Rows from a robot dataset
+---+
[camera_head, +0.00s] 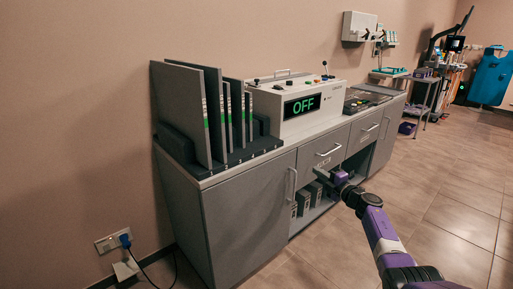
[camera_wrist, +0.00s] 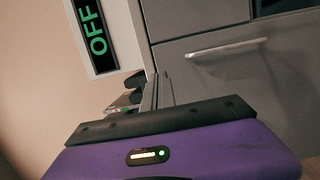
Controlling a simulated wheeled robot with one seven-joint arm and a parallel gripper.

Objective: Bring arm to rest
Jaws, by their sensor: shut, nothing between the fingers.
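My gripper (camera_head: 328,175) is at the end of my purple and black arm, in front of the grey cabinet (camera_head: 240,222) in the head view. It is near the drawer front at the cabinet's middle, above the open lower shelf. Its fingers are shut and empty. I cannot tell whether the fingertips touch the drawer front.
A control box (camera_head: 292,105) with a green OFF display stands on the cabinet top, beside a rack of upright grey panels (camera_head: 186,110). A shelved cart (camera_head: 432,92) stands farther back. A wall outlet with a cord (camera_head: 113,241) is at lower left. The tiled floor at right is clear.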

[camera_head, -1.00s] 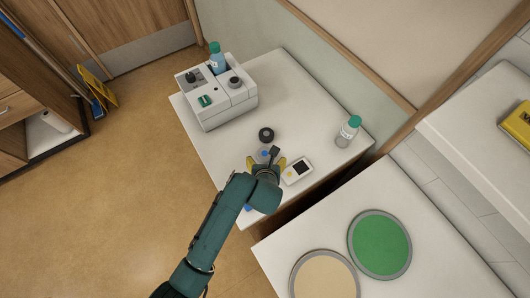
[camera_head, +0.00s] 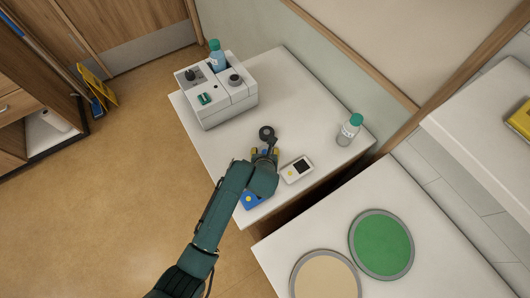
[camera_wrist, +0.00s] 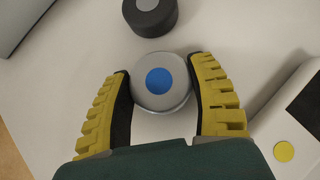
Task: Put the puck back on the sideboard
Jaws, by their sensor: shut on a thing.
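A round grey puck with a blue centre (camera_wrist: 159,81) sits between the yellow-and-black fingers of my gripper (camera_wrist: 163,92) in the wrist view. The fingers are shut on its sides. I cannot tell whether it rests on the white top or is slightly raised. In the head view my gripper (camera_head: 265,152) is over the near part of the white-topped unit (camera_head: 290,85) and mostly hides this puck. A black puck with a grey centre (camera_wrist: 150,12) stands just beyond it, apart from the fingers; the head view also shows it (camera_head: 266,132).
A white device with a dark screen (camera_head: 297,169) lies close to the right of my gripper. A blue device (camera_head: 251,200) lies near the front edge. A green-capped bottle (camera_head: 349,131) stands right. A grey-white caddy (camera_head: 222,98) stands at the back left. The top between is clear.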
+---+
- WHAT TO WORK ON
Print the lines from the line containing "Controlling a simulated" to the line containing "Objective: Bring arm to rest", both ends included, exactly and with nothing added.

- THE SOLUTION
Controlling a simulated wheeled robot with one seven-joint arm and a parallel gripper.

Objective: Bring arm to rest

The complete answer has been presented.